All that to say... I hate to write so publicly about something that makes my husband feel so small, and causes him so much pain.  So, before you read on, I ask you to raise your right hand and solemnly promise to shut up and go away if you are a judgmental b-hole who thinks that this couldn't happen to anyone, even the most strapping, manliest of providers.   And will you swear to understand that I am not dogging on my man, nor feeling sorry for myself (even though I totally do), nor that I am looking for a handout?  And will you also swear to leave me only nice comments, and maybe fine candies on my doorstep?

You do?  Good, then here's the scoop.  The past seven months have been absolutely craptastic.  Don't get me wrong, there were good parts too:

  • We have learned how to live on less.  (But let's be honest, with 5 kids - two of which came with insane adoption expenses - we were already pretty good at living on less.  
  • We were able to get some home projects done, because my manly provider is not only totally employable, he is also handy with... whatever tools one would use to be handy.
  • We discovered that our efforts to raise kids who are neither spoiled nor entitled has paid off.  In fact, Marlie's reaction to us tightening our financial belts?  "It's not like you were buying us stuff when daddy did have a job, we can't even tell!"
  • We have been so blessed and cared for by people during this time, it borders on ridiculous.  People have sent us on an anniversary getaway, given gift cards for gas or groceries, let us borrow a vacuum when ours broke down, offered the use of cars when ours broke down, taped an envelope full of cash to our door and ran away, given us toys to give the kids for Christmas and birthdays (which, according to Marlie's comment, is an entirely new experience for them altogether.)  It has been humbling and humiliating and also a greater relief than I could possibly tell you. 
  • We have grown in our faith, learning to trust God to provide, and learning that He often does that through the people He has surrounded us with. 
  • Despite all the stress and an exorbitant amount of time spent together, we find that we still like each other.
So, it hasn't been 100% craptastic... but enough percent for me to be done with this season.  After 7 months of imagining that moment when Tom got a job offer, an offer finally came.  Now, before I go on, I feel obligated to explain how thankful we are for the opportunity, and that I know that Tom is going to do very well in this new position, and I understand that when one switches professions, one might have to start at the  very bottom of the heap  ground floor and work his way up.  But, here's how it all went down... we get the call with the unofficial offer, and I sob.  And I sob.  And I don't stop sobbing for 24 hours.  I'm like a large babychild just sobbing for a day straight.  It is a miracle that nobody slapped me.  

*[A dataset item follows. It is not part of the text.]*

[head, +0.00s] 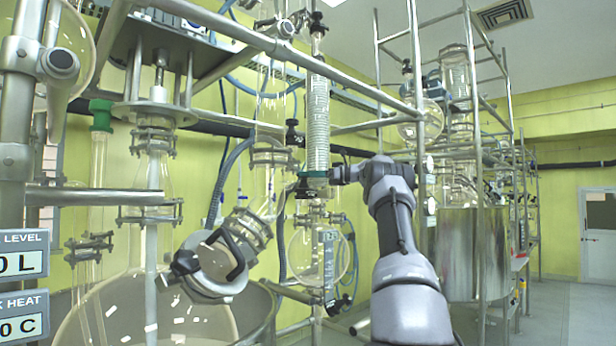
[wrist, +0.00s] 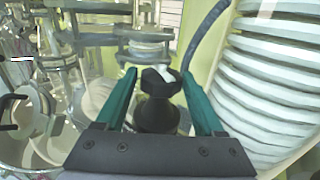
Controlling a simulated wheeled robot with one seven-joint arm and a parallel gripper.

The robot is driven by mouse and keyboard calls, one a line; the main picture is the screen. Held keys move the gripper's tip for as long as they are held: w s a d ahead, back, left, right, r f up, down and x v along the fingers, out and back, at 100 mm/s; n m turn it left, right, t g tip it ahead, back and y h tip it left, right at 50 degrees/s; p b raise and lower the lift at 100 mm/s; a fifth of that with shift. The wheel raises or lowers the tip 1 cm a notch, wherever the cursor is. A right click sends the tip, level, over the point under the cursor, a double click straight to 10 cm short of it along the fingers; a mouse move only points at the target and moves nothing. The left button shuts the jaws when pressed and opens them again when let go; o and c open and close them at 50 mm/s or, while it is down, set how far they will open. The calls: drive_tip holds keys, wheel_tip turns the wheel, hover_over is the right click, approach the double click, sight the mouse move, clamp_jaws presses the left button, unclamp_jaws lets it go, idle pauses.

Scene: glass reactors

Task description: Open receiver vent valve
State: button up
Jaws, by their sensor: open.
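In the wrist view, my gripper (wrist: 158,76) is open, with one teal finger on each side of a black valve knob (wrist: 158,100). The knob has a lobed top and a wider dark base, and a gap shows between it and each finger. I cannot tell for sure that it is the receiver vent valve. In the head view, my gripper (head: 312,175) is at the foot of the coiled glass condenser (head: 317,115), above the round receiver flask (head: 305,255). The knob between the fingers is not clearly visible there.
A ribbed white column (wrist: 275,85) stands close on the right in the wrist view, beside a blue hose (wrist: 205,32). Steel frame rails (head: 345,82) cross near my arm. Another black knob (head: 293,133) sits left of the condenser. A large glass vessel (head: 165,310) is at front left.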

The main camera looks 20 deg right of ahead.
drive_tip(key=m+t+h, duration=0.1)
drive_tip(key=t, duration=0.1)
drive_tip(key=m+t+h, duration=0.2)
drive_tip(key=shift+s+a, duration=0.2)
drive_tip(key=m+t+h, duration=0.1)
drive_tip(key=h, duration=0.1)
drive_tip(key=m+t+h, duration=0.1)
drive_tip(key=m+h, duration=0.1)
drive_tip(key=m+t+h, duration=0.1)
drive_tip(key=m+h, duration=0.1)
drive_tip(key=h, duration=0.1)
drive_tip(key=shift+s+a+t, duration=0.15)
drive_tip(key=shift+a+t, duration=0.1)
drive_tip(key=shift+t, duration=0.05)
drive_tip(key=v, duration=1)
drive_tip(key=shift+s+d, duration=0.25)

I just had this vision that, after all this time, God would handsomely reward us with an income that would allow our family of 7 to move to a house with a second bathroom.  Instead, it would be just enough to buy one half-bathroom.  

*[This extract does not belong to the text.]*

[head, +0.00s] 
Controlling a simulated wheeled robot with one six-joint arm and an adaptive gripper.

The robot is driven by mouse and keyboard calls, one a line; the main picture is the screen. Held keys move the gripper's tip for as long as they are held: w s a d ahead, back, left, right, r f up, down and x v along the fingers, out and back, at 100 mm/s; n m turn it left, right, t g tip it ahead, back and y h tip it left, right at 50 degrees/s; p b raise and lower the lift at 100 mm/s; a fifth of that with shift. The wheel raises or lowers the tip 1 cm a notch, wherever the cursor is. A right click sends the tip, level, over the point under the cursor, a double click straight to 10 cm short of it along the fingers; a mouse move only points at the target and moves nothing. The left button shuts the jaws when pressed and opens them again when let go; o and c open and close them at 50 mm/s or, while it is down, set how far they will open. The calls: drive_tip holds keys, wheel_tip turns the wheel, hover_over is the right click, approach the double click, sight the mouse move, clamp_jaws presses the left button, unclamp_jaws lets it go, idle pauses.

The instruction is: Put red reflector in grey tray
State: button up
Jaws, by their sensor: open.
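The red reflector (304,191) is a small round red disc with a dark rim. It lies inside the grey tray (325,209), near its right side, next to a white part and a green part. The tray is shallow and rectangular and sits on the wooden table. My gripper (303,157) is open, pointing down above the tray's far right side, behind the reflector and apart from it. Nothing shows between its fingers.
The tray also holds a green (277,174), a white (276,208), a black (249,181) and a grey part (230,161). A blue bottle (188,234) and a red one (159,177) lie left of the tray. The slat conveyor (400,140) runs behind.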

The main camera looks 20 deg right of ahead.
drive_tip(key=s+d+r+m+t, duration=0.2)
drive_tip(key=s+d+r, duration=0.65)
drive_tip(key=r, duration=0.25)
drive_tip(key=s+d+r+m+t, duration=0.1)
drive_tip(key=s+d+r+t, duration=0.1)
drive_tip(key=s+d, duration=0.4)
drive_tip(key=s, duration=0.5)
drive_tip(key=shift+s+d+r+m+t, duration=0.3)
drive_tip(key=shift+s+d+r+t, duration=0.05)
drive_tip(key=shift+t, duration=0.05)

No, not a house.  JUST the half-bath.  Standing alone.  In a field.

The offer puts us in a slightly worse financial position than we have been in while on unemployment.  Rochester, NY is not exactly a booming metropolis right now (thank you digital age for making Kodak perpetually wet itself for the last 10 years), soooo... ground floor jobs with a great company are actually really hard to come by.  Still, it was not the grand moment I was waiting for, where I pictured an invisible fan blowing literal hundred dollar bills around Tom as he told me the good news.  After admitting that, it is suddenly clear why God ignored that particular wish.  

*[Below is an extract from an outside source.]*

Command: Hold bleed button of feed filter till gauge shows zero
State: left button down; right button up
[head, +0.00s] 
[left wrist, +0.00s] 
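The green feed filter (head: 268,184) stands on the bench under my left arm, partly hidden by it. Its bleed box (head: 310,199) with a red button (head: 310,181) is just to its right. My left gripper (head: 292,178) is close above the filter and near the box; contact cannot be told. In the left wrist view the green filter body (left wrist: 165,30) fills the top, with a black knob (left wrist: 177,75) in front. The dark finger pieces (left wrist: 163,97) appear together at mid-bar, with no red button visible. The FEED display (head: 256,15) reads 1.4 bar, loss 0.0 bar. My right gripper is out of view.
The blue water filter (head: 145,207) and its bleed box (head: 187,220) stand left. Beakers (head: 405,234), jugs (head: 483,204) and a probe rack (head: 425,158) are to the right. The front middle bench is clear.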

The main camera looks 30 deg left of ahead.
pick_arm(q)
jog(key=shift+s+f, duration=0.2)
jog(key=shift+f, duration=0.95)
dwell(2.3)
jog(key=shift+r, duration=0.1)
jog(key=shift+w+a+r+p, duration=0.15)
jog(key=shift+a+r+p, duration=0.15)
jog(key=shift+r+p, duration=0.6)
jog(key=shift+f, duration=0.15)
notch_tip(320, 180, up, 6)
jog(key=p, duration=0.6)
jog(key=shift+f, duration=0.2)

So, here we are.  Ground floor.  And now that the sobbing has slowed to spontaneous waves, I am finding that this isn't the worst place to be.  Tom has some personality tests to take before the official offer and negotiations take place, but no matter how tight things get, I really do know that we will be fine.  It will take a little time for Tom to work his way up the ladder and get some commission going, but in the meantime, God does provide, sometimes in very humbling and even humiliating ways... but until that fan is blowing Benjamins around Tom's head, we shall live below the poverty line with as much faith and finesse and gratitude as we can fit in a houseless half-bath.